• [Work to complete]:
Would it be possible to quote, exactly and in full, the lines from the one with "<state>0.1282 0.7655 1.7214" through the end of the entries below?

* Begin Given records *

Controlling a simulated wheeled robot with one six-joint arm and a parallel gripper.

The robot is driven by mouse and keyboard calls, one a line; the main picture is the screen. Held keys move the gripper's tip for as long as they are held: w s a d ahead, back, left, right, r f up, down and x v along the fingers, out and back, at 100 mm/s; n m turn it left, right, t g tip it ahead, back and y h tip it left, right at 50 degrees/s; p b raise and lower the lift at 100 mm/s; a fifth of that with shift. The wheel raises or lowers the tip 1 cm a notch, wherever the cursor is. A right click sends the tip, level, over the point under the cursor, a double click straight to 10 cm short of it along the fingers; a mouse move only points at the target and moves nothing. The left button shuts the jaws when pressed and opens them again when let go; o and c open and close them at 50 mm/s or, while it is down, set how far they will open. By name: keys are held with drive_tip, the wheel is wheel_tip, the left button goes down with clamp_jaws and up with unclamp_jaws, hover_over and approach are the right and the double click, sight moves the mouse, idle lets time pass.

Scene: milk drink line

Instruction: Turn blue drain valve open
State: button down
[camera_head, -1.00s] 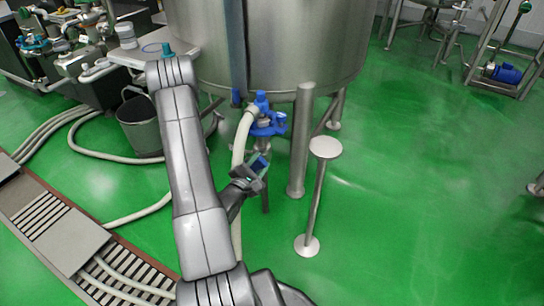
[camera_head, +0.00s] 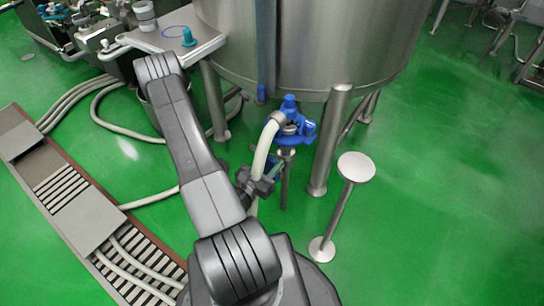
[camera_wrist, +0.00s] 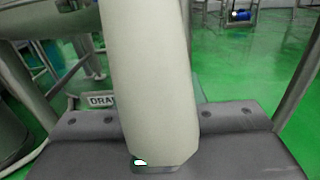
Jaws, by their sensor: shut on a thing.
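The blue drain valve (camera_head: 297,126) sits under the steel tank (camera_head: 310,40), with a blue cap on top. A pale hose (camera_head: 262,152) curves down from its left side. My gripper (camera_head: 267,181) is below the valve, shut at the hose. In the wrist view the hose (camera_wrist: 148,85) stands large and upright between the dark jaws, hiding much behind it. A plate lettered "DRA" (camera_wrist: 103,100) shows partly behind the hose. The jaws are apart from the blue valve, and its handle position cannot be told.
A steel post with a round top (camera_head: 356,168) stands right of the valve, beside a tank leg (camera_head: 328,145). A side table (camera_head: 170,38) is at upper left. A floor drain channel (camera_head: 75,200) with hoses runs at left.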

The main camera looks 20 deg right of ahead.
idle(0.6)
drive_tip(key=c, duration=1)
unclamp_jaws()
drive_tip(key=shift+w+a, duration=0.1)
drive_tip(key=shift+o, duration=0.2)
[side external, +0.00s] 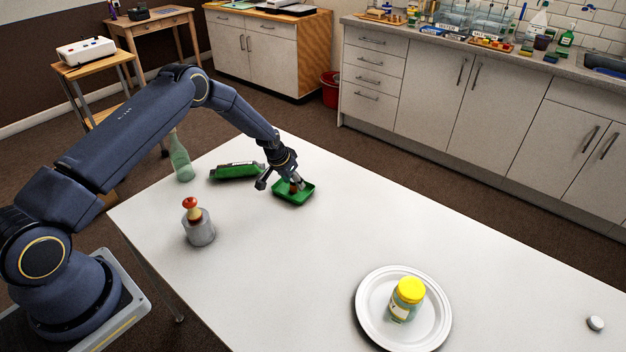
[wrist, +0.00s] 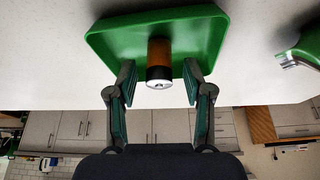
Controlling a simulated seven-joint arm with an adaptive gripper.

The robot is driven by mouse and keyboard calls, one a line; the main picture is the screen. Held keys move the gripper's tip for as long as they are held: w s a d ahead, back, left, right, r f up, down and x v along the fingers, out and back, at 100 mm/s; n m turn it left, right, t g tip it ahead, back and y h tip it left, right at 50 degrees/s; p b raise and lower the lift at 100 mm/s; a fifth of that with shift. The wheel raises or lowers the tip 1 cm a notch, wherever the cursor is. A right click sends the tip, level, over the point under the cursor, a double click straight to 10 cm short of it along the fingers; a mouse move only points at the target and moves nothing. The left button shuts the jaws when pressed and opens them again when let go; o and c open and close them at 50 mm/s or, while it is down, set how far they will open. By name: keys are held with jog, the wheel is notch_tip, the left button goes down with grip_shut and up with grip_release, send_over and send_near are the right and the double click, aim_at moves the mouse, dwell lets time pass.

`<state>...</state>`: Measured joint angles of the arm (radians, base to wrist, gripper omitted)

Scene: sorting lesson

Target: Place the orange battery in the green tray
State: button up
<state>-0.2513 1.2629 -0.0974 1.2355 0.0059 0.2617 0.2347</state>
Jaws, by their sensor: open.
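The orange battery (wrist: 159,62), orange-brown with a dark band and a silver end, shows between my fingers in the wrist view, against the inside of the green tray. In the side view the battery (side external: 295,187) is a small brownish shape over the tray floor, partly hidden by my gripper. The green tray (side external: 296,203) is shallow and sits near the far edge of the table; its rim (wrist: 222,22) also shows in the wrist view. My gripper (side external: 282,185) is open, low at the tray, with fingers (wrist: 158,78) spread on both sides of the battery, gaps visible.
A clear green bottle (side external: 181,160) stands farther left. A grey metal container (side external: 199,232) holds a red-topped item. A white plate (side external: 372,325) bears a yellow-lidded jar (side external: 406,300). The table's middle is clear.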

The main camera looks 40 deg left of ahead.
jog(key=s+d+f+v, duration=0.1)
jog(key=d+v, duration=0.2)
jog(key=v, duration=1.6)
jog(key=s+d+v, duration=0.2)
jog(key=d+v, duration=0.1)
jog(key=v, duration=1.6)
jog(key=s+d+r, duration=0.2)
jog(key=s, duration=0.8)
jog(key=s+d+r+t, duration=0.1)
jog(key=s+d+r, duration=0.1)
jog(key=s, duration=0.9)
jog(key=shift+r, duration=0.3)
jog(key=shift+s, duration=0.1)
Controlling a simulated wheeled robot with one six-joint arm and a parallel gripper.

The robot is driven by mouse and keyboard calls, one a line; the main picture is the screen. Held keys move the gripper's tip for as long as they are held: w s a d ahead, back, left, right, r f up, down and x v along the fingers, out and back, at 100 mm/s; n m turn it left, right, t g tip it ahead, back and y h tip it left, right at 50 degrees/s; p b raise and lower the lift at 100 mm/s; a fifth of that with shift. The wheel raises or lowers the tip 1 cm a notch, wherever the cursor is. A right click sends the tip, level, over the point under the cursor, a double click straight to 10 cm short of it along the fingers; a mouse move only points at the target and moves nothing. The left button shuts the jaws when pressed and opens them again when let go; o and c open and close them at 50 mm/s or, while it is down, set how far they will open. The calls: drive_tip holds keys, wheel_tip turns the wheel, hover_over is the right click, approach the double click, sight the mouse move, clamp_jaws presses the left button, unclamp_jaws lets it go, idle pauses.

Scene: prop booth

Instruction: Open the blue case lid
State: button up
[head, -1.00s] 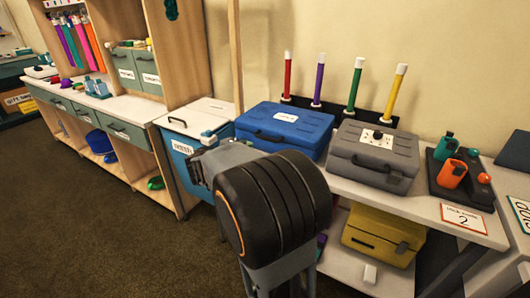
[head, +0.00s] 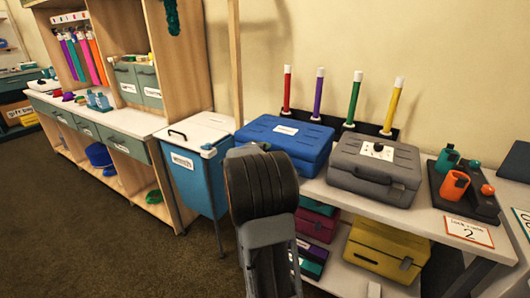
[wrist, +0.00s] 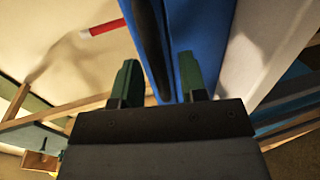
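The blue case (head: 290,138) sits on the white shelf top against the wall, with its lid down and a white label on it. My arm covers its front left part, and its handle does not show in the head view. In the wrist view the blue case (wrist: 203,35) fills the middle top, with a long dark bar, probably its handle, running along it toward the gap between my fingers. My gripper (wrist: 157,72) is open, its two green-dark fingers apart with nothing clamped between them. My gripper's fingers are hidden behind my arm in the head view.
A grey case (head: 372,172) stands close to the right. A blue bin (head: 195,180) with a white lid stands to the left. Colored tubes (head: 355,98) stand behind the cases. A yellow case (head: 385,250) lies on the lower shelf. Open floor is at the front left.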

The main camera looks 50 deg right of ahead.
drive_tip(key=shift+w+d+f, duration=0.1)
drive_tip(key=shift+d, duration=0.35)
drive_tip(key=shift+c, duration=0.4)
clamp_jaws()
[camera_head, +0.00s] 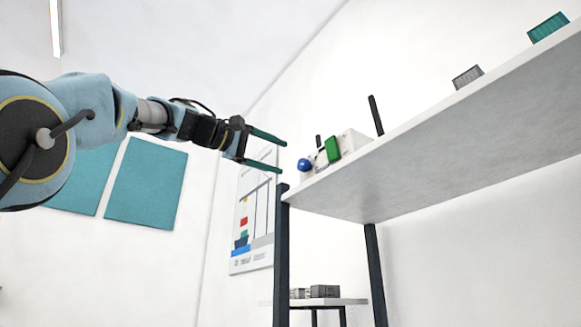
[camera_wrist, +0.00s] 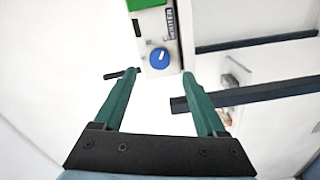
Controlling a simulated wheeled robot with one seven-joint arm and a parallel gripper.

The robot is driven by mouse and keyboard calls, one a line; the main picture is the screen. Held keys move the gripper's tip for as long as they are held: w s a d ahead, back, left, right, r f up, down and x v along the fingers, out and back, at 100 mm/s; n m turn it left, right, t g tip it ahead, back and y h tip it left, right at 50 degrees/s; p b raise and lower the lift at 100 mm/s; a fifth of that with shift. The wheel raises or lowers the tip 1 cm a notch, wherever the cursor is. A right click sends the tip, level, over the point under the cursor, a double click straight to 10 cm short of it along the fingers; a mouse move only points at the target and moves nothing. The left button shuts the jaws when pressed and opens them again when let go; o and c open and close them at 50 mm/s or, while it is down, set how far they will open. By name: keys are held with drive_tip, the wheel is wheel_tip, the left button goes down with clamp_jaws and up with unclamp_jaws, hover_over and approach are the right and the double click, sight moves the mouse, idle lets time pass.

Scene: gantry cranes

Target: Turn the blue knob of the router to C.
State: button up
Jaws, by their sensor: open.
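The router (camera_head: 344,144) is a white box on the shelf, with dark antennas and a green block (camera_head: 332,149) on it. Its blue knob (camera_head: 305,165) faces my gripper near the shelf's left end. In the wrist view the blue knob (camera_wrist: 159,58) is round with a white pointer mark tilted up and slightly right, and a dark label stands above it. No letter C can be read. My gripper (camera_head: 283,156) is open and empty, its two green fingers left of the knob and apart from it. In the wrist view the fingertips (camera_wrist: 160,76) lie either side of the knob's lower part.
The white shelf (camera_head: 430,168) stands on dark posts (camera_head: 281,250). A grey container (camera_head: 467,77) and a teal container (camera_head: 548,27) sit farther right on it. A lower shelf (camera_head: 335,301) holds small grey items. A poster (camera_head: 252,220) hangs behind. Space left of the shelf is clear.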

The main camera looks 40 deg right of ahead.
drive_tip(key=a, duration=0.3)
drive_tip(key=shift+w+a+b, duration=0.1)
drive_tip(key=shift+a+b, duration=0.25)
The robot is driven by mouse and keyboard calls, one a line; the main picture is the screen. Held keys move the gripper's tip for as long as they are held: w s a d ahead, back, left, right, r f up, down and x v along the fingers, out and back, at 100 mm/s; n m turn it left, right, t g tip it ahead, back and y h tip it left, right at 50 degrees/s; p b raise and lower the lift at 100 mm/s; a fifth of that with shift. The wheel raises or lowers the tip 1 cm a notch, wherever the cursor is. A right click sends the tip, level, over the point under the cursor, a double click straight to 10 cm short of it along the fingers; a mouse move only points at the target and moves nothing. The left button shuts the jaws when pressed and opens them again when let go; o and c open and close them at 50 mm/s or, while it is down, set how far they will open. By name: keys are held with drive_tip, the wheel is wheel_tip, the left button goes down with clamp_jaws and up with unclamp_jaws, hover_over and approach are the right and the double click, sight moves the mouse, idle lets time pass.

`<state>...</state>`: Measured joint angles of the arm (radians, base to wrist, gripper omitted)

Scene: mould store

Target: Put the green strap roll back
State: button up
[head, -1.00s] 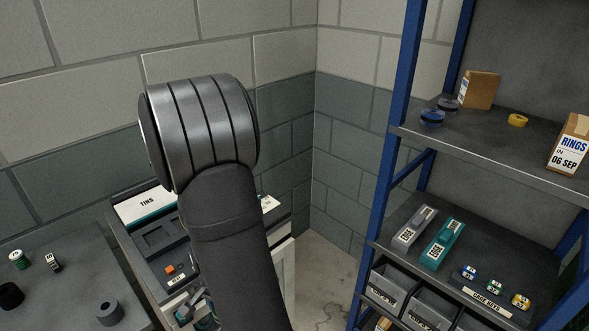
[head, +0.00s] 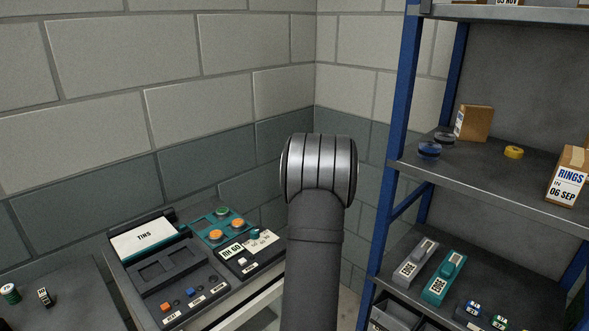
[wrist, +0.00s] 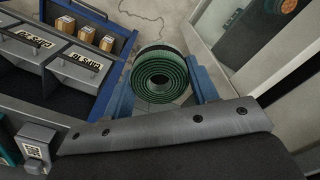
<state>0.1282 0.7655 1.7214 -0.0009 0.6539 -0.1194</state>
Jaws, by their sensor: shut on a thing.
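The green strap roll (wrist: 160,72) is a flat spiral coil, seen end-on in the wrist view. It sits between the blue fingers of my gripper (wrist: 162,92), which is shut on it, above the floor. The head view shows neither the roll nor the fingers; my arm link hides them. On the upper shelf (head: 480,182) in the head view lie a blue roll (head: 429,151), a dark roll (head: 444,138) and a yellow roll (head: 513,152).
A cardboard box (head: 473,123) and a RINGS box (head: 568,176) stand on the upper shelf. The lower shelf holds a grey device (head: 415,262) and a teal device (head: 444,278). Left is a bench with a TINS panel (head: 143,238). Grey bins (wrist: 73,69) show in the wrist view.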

* End Given records *

• [Exercise answer]:
<state>0.1282 0.7655 1.7214 -0.0009 0.6539 -0.1194</state>
Jaws, by their sensor: shut on a thing.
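The green strap roll (wrist: 160,72) is a flat spiral coil, seen end-on in the wrist view. It sits between the blue fingers of my gripper (wrist: 162,92), which is shut on it, above the floor. The head view shows neither the roll nor the fingers; my arm link hides them. On the upper shelf (head: 480,182) in the head view lie a blue roll (head: 429,151), a dark roll (head: 444,138) and a yellow roll (head: 513,152).
A cardboard box (head: 473,123) and a RINGS box (head: 568,176) stand on the upper shelf. The lower shelf holds a grey device (head: 415,262) and a teal device (head: 444,278). Left is a bench with a TINS panel (head: 143,238). Grey bins (wrist: 73,69) show in the wrist view.

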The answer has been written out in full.